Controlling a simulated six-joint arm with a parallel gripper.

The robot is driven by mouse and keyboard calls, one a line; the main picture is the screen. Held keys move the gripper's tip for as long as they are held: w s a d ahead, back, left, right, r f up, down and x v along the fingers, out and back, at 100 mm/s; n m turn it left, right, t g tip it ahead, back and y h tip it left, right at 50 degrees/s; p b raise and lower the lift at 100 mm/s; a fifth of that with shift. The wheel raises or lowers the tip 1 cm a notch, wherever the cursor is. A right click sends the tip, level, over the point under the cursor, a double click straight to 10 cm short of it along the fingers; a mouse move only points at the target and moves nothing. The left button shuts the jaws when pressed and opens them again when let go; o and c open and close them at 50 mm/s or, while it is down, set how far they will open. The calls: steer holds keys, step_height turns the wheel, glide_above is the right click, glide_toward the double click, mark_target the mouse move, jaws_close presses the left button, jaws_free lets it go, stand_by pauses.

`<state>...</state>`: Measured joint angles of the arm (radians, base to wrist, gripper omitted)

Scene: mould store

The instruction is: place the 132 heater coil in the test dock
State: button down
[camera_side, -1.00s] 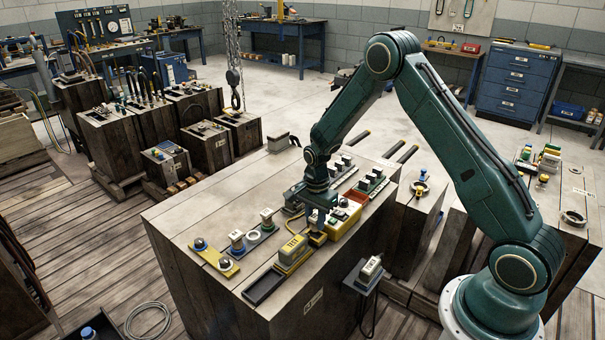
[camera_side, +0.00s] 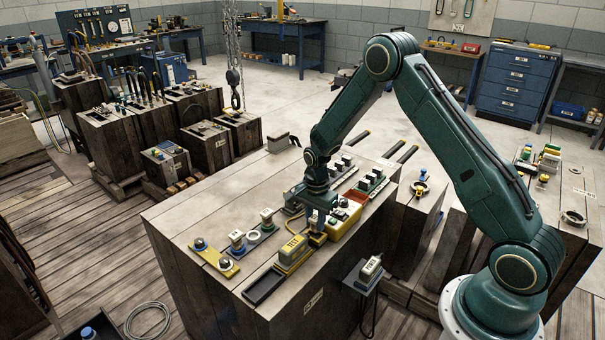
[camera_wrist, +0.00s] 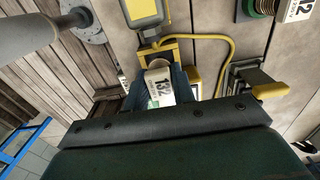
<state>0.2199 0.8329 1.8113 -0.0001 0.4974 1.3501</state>
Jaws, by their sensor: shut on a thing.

SHORT EXERCISE: Search the lines for "joint". Copy each line that has it.

WRITTEN SOLUTION:
Controlling a simulated six-joint arm with a parallel gripper.
`<state>...</state>`: Measured joint angles of the arm (radians, base to wrist, gripper omitted)

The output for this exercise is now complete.